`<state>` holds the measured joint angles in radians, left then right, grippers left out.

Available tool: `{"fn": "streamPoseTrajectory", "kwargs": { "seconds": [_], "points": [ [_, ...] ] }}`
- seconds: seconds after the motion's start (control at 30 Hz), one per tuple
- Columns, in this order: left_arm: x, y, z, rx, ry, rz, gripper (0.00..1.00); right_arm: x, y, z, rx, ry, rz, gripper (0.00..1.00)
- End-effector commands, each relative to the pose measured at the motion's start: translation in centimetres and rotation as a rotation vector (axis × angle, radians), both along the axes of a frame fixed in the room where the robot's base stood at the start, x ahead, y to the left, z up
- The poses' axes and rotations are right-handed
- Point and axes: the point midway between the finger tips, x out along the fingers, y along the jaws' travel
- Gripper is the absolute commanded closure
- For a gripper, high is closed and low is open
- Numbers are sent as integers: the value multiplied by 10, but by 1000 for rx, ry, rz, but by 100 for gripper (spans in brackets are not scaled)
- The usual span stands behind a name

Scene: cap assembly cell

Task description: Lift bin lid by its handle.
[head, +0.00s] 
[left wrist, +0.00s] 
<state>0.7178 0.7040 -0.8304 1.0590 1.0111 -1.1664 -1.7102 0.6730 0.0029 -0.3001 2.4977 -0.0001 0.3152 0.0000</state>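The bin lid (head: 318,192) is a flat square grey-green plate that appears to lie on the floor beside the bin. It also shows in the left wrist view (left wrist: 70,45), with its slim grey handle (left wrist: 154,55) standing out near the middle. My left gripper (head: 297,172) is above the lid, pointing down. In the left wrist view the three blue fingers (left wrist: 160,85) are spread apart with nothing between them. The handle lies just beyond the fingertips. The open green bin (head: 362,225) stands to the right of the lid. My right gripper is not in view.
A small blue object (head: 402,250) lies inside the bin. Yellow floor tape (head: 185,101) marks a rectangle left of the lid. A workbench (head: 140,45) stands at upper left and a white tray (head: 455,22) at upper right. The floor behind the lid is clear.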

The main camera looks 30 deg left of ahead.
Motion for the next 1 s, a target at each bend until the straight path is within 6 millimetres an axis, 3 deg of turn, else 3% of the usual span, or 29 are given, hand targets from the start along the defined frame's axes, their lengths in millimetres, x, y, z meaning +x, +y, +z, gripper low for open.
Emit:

* **AIM**
Look through the listing and extract every line with "usual" in it.

* **COMPLETE ANSWER**
- The usual span stands behind a name
Motion for the next 1 s, a target at each bend until the straight path is within 6 millimetres an axis, 3 deg of turn, else 3% of the usual span, or 29 are given, hand targets from the start along the defined frame's axes, their lengths in millimetres, x, y, z meaning +x, +y, +z, gripper low for open.

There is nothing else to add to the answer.